Collected data:
+--

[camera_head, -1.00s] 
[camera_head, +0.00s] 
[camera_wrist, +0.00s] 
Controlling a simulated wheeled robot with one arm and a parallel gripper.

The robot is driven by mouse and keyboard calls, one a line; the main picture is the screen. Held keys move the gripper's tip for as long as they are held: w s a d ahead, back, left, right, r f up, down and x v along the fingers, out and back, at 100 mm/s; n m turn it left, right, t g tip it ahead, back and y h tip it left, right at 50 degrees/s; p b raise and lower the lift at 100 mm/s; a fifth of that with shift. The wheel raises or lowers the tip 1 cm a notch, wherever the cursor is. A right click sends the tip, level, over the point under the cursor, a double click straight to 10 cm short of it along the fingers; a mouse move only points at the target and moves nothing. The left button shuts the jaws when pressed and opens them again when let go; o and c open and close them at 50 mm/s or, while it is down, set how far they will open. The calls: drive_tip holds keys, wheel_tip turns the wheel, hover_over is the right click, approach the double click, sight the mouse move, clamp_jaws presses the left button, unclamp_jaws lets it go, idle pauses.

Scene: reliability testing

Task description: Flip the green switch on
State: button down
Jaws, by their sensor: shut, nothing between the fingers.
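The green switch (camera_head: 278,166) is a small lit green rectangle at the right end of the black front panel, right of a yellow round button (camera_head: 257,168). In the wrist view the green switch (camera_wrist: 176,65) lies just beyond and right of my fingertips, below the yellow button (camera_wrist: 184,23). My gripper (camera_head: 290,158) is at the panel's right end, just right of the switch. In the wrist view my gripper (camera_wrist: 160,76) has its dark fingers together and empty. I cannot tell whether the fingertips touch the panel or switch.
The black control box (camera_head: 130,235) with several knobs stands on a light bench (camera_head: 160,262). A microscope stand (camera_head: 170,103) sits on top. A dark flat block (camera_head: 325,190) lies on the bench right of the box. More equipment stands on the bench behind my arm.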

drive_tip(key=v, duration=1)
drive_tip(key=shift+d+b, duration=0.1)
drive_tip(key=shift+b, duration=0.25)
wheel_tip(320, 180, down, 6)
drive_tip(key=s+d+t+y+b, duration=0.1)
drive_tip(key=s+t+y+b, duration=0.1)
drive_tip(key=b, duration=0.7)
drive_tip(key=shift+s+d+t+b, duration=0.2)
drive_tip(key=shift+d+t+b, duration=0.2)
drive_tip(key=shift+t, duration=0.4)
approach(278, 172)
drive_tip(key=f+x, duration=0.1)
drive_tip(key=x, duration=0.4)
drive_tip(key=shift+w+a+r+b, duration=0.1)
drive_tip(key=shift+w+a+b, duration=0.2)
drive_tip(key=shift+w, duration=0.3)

+--

Exercise: Return the listing above word for word.

Solved problem:
[camera_head, -1.00s] 
[camera_head, +0.00s] 
[camera_wrist, +0.00s] 
Controlling a simulated wheeled robot with one arm and a parallel gripper.

The robot is driven by mouse and keyboard calls, one a line; the main picture is the screen. Held keys move the gripper's tip for as long as they are held: w s a d ahead, back, left, right, r f up, down and x v along the fingers, out and back, at 100 mm/s; n m turn it left, right, t g tip it ahead, back and y h tip it left, right at 50 degrees/s; p b raise and lower the lift at 100 mm/s; a fifth of that with shift. The wheel raises or lowers the tip 1 cm a notch, wherever the cursor is. A right click sends the tip, level, over the point under the cursor, a double click straight to 10 cm short of it along the fingers; a mouse move only points at the target and moves nothing. The left button shuts the jaws when pressed and opens them again when let go; o and c open and close them at 50 mm/s or, while it is down, set how far they will open. The calls: drive_tip holds keys, wheel_tip turns the wheel, hover_over is the right click, approach the double click, sight the mouse move, clamp_jaws presses the left button, unclamp_jaws lets it go, idle pauses.

Scene: reliability testing

Task description: Flip the green switch on
State: button down
Jaws, by their sensor: shut, nothing between the fingers.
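The green switch (camera_head: 278,166) is a small lit green rectangle at the right end of the black front panel, right of a yellow round button (camera_head: 257,168). In the wrist view the green switch (camera_wrist: 176,65) lies just beyond and right of my fingertips, below the yellow button (camera_wrist: 184,23). My gripper (camera_head: 290,158) is at the panel's right end, just right of the switch. In the wrist view my gripper (camera_wrist: 160,76) has its dark fingers together and empty. I cannot tell whether the fingertips touch the panel or switch.
The black control box (camera_head: 130,235) with several knobs stands on a light bench (camera_head: 160,262). A microscope stand (camera_head: 170,103) sits on top. A dark flat block (camera_head: 325,190) lies on the bench right of the box. More equipment stands on the bench behind my arm.

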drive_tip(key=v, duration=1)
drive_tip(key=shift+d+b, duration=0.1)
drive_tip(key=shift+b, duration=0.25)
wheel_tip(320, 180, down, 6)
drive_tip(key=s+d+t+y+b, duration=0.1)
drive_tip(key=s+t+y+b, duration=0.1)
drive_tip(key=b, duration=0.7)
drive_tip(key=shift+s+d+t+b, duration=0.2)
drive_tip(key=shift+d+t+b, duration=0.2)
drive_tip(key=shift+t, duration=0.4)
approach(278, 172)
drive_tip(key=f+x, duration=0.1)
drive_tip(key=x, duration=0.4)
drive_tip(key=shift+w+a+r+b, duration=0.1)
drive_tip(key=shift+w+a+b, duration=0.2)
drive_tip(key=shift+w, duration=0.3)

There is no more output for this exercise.